According to a June 2012 caution notice of Indian Bank, the company used to maintain a no lien account with its lead bankers and all the sanctioned loan funds were sent to this account. Funds pooled in the account, the notice claimed, were diverted through fake invoices from suppliers. Some of these companies which gave fake invoices, the caution notice claimed, belonged to promoters of the company.

The Indian Bank notice said investigating officials observed that some of these supplier companies were not registered in those names and the companies were not in existence/not functioning at addresses given in the invoices.

Century’s case is now being investigated by CBI and the ED. The CBI has registered six cases against the company and its promoters P K Tewari and Anand Tewari. The CBI had arrested them in 2012 and they are currently on bail.

An email sent to P K Tewari for comment remained unanswered.

Kingfisher Airlines

The Kingfisher Airlines loan default has become the enduring image of a wilful default case for Indian banks.

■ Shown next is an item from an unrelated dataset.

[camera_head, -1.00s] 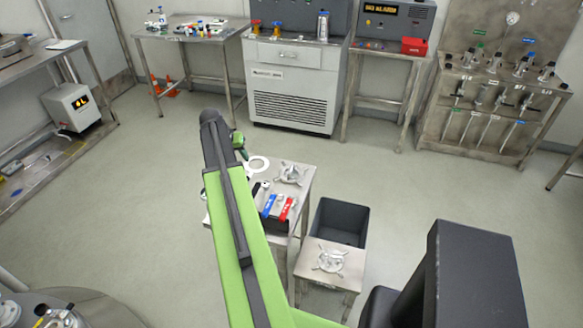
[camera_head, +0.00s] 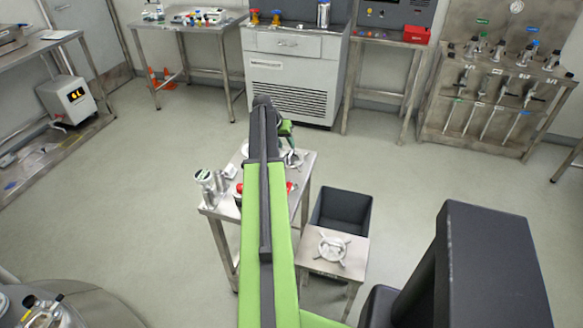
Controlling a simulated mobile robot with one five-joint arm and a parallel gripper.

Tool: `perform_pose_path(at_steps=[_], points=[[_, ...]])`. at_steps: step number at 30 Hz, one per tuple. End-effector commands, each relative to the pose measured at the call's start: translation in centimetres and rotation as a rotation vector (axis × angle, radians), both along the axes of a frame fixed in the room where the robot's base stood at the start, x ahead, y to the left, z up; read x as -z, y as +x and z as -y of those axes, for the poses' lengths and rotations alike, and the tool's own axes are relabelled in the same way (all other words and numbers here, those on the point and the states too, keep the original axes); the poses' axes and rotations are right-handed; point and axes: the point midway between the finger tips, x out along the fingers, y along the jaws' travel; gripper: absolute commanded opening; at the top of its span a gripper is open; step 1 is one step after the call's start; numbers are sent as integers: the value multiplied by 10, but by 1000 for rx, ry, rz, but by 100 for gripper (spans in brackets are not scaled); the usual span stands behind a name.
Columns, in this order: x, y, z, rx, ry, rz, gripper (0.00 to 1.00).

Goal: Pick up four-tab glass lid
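Two four-armed metallic round pieces are in view, and I cannot tell for sure which is the glass lid. One (camera_head: 332,249) lies flat on a low steel stand (camera_head: 312,264) at the centre right, with tabs sticking out around a pale round middle. The other (camera_head: 295,160) lies on the far end of a steel work table (camera_head: 308,172), partly hidden by my arm and gripper. My gripper (camera_head: 289,142) is at the far end of my green arm, just above or beside this second piece. Its fingers are small and mostly hidden, so their opening does not show.
Silver canisters (camera_head: 208,183) stand at the table's left edge. My arm hides much of the tabletop. Steel benches and a grey cabinet (camera_head: 291,85) line the back wall.

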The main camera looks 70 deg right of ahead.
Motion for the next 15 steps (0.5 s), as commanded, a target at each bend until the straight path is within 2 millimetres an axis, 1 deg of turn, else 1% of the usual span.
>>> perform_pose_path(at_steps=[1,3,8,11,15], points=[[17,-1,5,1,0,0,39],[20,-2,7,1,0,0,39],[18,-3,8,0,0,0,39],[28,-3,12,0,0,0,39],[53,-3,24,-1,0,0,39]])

According to the SBI-led consortium of banks, Mallya’s total outstanding is over Rs 9,000 crore.

On March 30, Vijay Mallya, founder-owner of Kingfisher Airlines, submitted a proposal in the Supreme Court, offering to repay Rs 4,000 crore of loan owed to the banks by September this year.

Mallya’s counsel submitted, in a sealed cover envelope, a proposal for repayment of Rs 4,000 crore by Kingfisher Airlines as well as by United Breweries (Holdings) Ltd and Kingfisher Finvest (India) Ltd.

Mallya has offered to pay Rs 2,000 crore upfront and the remaining Rs 2,000 crore by September 30.

A bench of Justices Kurian Joseph and Rohinton F Nariman took on record the proposal and gave the consortium of banks a week’s time to respond to it.

While posting the matter for hearing on April 7, the bench told the banks: “If you want to reject it (proposal), reject it… do whatever you want. Just tell us in a week what is your decision.”